■ Data extract:

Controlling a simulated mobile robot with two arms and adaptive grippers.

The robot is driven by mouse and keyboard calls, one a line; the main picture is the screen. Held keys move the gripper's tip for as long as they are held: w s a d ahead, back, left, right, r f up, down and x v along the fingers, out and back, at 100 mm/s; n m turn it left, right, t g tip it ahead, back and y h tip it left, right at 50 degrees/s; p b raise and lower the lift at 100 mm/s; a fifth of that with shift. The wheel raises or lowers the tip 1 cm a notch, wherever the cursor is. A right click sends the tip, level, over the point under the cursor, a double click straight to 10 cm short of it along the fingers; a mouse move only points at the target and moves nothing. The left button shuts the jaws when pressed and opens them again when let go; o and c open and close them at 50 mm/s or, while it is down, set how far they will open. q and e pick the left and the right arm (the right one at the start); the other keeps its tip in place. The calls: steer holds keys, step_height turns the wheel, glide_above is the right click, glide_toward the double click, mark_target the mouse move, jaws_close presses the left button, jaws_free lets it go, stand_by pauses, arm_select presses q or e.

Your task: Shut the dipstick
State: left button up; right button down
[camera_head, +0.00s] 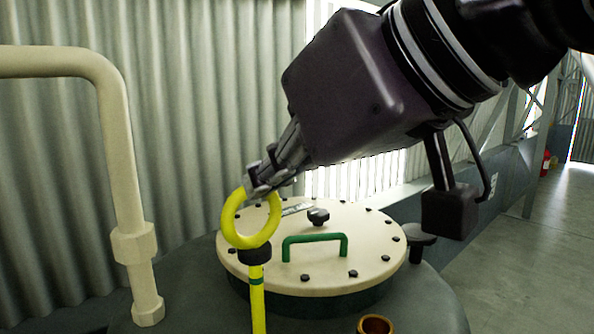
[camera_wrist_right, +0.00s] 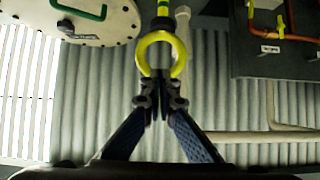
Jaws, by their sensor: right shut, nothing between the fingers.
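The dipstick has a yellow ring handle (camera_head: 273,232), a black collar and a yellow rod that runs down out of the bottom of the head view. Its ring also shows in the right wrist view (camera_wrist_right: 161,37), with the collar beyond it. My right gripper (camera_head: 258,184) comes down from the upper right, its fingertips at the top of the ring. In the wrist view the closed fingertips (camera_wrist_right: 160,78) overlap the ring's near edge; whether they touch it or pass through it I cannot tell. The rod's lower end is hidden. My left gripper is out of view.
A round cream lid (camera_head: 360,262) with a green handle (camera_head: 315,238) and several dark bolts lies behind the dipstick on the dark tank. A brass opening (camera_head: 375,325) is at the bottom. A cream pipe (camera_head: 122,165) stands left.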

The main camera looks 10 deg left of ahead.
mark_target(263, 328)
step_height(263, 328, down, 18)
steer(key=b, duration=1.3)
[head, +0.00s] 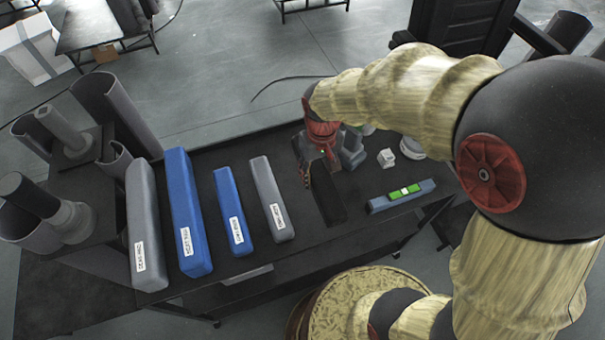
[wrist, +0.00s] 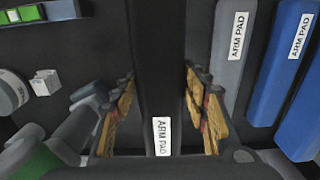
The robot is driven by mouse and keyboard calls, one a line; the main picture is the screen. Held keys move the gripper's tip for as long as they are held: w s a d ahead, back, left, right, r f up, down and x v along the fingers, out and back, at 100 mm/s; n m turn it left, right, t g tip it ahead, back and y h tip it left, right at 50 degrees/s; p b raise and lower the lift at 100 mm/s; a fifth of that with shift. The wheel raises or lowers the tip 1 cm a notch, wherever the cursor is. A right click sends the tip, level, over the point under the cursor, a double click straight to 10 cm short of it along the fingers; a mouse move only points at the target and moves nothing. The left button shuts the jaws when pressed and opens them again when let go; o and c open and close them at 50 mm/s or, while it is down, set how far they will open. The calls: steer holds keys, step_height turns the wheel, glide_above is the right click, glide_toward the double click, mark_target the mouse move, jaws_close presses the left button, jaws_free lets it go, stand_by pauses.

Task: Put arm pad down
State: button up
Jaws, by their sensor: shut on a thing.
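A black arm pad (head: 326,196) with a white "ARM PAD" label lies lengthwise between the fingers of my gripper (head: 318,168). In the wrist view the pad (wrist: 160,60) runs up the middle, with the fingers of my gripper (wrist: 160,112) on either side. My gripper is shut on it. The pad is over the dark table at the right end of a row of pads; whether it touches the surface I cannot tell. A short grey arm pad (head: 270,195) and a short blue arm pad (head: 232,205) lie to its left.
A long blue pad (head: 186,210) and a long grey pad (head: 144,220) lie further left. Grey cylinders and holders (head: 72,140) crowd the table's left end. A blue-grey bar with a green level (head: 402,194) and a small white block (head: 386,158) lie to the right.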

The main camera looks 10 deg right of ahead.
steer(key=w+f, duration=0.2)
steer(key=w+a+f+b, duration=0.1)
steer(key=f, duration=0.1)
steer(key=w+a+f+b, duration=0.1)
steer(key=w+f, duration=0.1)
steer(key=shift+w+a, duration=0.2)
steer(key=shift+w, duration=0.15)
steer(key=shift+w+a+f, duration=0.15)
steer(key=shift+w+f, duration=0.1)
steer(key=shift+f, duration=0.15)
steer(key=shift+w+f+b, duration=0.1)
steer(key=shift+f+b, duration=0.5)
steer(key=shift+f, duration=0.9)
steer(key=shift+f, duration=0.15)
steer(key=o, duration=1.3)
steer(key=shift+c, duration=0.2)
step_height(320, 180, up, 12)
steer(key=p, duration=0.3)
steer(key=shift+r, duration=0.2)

■ What you have to do: Reproduce the listing above exactly, excluding all pictures.

■ Result of the task:
Controlling a simulated mobile robot with two arms and adaptive grippers.

The robot is driven by mouse and keyboard calls, one a line; the main picture is the screen. Held keys move the gripper's tip for as long as they are held: w s a d ahead, back, left, right, r f up, down and x v along the fingers, out and back, at 100 mm/s; n m turn it left, right, t g tip it ahead, back and y h tip it left, right at 50 degrees/s; p b raise and lower the lift at 100 mm/s; a fifth of that with shift. The wheel raises or lowers the tip 1 cm a notch, wherever the cursor is. A right click sends the tip, level, over the point under the cursor, a double click straight to 10 cm short of it along the fingers; a mouse move only points at the target and moves nothing. The left button shuts the jaws when pressed and opens them again when let go; o and c open and close them at 50 mm/s or, while it is down, set how far they will open. q and e pick the left and the right arm (the right one at the start); the other keeps its tip in place. The calls: steer holds keys, step_height turns the wheel, glide_above is the right click, glide_toward the double click, mark_target the mouse move, jaws_close presses the left button, jaws_free lets it go, stand_by pauses, arm_select presses q or e.

Your task: Shut the dipstick
State: left button up; right button down
[camera_head, +0.00s] 
[camera_wrist_right, +0.00s] 
Jaws, by their sensor: right shut, nothing between the fingers.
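The dipstick has a yellow ring handle (camera_head: 273,232), a black collar and a yellow rod that runs down out of the bottom of the head view. Its ring also shows in the right wrist view (camera_wrist_right: 161,37), with the collar beyond it. My right gripper (camera_head: 258,184) comes down from the upper right, its fingertips at the top of the ring. In the wrist view the closed fingertips (camera_wrist_right: 160,78) overlap the ring's near edge; whether they touch it or pass through it I cannot tell. The rod's lower end is hidden. My left gripper is out of view.
A round cream lid (camera_head: 360,262) with a green handle (camera_head: 315,238) and several dark bolts lies behind the dipstick on the dark tank. A brass opening (camera_head: 375,325) is at the bottom. A cream pipe (camera_head: 122,165) stands left.

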The main camera looks 10 deg left of ahead.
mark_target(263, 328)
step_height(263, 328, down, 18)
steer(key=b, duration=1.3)
[head, +0.00s] 
[wrist, +0.00s] 
The robot is driven by mouse and keyboard calls, one a line; the main picture is the screen. Held keys move the gripper's tip for as long as they are held: w s a d ahead, back, left, right, r f up, down and x v along the fingers, out and back, at 100 mm/s; n m turn it left, right, t g tip it ahead, back and y h tip it left, right at 50 degrees/s; p b raise and lower the lift at 100 mm/s; a fifth of that with shift. The wheel raises or lowers the tip 1 cm a notch, wherever the cursor is. A right click sends the tip, level, over the point under the cursor, a double click straight to 10 cm short of it along the fingers; a mouse move only points at the target and moves nothing. The left button shuts the jaws when pressed and opens them again when let go; o and c open and close them at 50 mm/s or, while it is down, set how far they will open. The calls: steer holds keys, step_height turns the wheel, glide_above is the right click, glide_toward the double click, mark_target the mouse move, jaws_close presses the left button, jaws_free lets it go, stand_by pauses.

Task: Put arm pad down
State: button up
Jaws, by their sensor: shut on a thing.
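A black arm pad (head: 326,196) with a white "ARM PAD" label lies lengthwise between the fingers of my gripper (head: 318,168). In the wrist view the pad (wrist: 160,60) runs up the middle, with the fingers of my gripper (wrist: 160,112) on either side. My gripper is shut on it. The pad is over the dark table at the right end of a row of pads; whether it touches the surface I cannot tell. A short grey arm pad (head: 270,195) and a short blue arm pad (head: 232,205) lie to its left.
A long blue pad (head: 186,210) and a long grey pad (head: 144,220) lie further left. Grey cylinders and holders (head: 72,140) crowd the table's left end. A blue-grey bar with a green level (head: 402,194) and a small white block (head: 386,158) lie to the right.

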The main camera looks 10 deg right of ahead.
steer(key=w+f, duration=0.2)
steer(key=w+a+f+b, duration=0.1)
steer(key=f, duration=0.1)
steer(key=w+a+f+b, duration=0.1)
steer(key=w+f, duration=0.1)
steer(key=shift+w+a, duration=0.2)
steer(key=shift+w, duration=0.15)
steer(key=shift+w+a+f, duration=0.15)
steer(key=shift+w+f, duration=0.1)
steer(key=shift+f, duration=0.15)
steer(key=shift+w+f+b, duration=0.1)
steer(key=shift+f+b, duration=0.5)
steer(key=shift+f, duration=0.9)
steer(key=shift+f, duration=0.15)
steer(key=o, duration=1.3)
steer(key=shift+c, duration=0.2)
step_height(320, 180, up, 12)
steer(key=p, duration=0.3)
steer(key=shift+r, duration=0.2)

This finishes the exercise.